Extract each line from the entries below that has the string "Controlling" in it.

------------------------------------

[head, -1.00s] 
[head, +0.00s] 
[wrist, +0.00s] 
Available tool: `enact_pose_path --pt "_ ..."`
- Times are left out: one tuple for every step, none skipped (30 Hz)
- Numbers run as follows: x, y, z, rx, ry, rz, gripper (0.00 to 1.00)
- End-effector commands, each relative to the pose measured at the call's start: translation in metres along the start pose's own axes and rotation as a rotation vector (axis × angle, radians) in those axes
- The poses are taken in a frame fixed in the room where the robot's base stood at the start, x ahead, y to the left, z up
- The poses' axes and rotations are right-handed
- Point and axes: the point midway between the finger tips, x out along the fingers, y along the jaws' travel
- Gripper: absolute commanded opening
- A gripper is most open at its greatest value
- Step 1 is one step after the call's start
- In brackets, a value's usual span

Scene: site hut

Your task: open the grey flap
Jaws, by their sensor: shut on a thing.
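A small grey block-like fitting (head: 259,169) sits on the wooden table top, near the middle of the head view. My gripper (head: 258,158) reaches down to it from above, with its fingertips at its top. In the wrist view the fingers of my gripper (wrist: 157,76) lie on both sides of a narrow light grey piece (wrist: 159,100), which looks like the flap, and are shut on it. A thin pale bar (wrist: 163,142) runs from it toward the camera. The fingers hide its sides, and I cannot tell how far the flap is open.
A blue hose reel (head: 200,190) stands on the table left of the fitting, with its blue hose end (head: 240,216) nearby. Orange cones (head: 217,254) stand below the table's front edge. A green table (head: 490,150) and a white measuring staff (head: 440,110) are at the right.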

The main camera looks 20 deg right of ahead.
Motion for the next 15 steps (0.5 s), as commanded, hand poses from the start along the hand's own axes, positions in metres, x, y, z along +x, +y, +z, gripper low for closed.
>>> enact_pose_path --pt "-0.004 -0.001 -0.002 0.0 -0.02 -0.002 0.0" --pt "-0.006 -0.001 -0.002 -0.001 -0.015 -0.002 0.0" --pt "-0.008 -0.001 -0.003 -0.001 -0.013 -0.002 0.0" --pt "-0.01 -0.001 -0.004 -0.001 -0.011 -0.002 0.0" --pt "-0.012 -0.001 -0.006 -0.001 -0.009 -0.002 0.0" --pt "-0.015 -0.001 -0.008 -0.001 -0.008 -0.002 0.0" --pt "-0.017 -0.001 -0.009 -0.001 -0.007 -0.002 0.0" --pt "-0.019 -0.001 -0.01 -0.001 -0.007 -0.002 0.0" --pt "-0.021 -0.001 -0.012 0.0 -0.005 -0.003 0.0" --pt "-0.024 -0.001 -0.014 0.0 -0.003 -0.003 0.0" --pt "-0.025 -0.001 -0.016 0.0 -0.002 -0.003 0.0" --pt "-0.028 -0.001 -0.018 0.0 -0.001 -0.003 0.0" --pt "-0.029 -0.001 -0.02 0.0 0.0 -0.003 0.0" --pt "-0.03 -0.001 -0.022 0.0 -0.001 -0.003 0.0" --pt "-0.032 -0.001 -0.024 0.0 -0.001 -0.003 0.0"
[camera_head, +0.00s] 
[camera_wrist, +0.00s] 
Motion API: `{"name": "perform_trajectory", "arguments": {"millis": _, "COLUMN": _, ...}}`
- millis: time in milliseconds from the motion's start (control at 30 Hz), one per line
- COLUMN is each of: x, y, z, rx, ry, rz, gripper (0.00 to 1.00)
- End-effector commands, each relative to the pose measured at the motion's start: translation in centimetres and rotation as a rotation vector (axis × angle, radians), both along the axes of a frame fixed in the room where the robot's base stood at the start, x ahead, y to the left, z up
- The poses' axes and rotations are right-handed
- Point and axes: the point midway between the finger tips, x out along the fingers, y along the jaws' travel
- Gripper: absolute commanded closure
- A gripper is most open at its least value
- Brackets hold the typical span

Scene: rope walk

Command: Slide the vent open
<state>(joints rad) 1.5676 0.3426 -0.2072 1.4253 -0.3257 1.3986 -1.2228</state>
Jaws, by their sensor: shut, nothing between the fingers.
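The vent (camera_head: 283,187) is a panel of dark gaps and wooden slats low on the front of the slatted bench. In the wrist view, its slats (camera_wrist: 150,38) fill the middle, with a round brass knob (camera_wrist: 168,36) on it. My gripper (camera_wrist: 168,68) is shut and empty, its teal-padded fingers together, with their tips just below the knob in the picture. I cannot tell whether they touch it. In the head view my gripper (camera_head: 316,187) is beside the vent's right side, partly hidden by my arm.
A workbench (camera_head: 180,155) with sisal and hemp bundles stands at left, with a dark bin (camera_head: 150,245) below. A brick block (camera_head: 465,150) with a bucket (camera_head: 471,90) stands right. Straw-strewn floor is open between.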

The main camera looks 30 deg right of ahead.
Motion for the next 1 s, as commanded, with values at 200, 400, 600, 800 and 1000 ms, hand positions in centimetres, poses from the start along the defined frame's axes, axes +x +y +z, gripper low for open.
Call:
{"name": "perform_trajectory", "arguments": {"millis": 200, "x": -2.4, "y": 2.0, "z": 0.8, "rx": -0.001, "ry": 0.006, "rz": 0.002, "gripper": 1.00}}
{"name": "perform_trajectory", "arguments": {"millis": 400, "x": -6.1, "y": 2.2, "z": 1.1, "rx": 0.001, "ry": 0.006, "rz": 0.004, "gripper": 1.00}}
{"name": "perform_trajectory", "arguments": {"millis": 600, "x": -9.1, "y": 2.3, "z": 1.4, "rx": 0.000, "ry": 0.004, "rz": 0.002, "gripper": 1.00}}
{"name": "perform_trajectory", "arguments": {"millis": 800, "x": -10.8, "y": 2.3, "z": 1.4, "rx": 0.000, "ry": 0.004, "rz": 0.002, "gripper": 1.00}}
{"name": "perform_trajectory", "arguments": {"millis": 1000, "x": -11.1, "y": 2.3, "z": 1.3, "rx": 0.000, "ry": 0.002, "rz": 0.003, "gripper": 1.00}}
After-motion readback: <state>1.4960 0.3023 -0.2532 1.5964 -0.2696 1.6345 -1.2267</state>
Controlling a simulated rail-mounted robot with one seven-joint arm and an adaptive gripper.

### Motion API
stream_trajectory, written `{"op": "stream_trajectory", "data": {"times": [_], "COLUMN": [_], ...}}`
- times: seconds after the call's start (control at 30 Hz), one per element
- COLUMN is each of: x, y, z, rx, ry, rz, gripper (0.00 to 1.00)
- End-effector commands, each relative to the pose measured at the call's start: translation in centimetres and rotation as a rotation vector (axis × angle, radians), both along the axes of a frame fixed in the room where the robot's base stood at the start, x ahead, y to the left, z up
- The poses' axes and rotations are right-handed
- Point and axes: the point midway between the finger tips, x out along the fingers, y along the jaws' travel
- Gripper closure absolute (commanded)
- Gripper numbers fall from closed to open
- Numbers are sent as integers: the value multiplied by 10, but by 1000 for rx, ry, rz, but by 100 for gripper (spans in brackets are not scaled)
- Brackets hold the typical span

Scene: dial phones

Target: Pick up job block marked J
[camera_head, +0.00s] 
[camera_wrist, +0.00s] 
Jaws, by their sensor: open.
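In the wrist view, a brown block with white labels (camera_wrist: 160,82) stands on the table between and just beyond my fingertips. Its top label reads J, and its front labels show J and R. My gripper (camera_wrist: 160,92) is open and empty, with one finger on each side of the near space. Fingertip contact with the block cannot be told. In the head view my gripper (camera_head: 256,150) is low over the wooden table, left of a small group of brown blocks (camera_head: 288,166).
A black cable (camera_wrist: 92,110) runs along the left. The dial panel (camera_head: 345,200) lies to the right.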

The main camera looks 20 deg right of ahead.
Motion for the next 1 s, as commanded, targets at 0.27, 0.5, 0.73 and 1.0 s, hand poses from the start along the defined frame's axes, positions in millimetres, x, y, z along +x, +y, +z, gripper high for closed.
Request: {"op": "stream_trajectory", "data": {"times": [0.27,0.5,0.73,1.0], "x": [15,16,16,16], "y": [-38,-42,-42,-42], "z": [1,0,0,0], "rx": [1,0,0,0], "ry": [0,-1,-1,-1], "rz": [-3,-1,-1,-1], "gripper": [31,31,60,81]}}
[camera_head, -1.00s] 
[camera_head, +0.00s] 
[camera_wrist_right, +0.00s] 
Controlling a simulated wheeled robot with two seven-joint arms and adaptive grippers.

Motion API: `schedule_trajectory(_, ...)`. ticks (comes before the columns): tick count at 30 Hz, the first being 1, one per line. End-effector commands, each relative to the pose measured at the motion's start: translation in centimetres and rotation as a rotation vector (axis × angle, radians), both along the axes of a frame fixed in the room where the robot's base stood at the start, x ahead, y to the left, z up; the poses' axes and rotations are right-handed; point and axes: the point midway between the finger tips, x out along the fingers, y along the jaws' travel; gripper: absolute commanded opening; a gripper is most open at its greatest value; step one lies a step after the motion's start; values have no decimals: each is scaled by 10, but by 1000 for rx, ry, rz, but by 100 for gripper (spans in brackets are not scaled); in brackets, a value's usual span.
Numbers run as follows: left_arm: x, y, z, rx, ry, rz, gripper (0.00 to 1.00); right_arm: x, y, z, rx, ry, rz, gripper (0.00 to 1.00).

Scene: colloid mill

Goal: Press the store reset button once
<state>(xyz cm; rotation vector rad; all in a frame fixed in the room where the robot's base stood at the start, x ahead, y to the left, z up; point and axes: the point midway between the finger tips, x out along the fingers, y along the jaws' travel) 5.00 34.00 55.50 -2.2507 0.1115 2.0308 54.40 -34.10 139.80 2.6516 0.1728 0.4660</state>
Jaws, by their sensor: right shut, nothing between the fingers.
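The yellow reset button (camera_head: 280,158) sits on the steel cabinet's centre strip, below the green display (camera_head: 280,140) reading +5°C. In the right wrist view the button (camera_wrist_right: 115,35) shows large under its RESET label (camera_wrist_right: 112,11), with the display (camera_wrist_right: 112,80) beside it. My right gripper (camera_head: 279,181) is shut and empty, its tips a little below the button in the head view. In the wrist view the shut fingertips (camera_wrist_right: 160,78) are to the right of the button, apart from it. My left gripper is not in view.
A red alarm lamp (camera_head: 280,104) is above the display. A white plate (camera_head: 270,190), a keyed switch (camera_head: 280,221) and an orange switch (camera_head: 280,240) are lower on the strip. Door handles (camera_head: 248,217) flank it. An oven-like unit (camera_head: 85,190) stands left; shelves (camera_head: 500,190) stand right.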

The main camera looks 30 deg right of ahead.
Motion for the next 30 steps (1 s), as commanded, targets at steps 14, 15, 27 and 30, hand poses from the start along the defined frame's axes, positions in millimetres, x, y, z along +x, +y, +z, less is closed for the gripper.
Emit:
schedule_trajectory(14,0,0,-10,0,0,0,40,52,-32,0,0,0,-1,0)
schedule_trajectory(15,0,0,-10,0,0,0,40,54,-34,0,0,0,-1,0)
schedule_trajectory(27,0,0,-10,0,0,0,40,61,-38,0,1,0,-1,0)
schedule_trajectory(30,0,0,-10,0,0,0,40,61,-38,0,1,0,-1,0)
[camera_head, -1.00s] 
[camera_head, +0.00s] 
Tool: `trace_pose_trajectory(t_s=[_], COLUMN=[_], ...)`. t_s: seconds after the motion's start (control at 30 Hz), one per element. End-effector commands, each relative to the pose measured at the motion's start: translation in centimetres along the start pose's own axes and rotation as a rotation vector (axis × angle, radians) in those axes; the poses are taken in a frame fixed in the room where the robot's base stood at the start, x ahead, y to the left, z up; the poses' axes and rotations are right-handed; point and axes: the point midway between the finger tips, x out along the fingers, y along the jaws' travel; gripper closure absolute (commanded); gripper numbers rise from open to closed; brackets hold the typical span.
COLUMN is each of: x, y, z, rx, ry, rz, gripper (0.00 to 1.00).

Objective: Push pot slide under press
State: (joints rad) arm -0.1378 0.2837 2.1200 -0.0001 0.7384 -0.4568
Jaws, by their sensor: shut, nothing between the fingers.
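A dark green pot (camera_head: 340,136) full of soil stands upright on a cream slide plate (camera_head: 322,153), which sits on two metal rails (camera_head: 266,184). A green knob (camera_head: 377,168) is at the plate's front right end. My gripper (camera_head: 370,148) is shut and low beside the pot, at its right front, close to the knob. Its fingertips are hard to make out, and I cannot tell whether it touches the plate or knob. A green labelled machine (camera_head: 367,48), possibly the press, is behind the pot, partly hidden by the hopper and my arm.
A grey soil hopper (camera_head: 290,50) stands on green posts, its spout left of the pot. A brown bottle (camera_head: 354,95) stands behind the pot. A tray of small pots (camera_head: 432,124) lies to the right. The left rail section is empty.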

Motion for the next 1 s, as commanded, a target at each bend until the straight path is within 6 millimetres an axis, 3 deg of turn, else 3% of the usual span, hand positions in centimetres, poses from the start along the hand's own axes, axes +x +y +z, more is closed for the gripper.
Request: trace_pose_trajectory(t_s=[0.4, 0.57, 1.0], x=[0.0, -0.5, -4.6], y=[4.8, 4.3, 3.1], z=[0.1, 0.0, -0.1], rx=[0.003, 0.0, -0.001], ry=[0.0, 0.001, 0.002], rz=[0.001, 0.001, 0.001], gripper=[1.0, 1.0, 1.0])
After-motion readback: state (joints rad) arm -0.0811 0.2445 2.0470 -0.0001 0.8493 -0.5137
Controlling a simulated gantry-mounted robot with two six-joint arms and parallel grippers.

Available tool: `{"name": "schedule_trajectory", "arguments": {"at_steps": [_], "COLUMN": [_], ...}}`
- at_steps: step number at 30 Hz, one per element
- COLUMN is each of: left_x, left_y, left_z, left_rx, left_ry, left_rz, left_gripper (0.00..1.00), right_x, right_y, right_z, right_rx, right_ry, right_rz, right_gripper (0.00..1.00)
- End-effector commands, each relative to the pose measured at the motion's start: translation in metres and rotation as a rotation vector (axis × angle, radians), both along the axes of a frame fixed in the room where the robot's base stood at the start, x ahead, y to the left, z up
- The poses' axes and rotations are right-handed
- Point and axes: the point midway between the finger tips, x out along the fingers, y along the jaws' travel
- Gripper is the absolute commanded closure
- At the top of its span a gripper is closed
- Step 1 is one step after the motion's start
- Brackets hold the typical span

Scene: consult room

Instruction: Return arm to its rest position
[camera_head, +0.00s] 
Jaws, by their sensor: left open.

------------------------------------

== Response to the exercise ==
Controlling a simulated rail-mounted robot with one seven-joint arm and an adaptive gripper.
Controlling a simulated wheeled robot with two seven-joint arms and adaptive grippers.
Controlling a simulated gantry-mounted robot with two six-joint arms and parallel grippers.

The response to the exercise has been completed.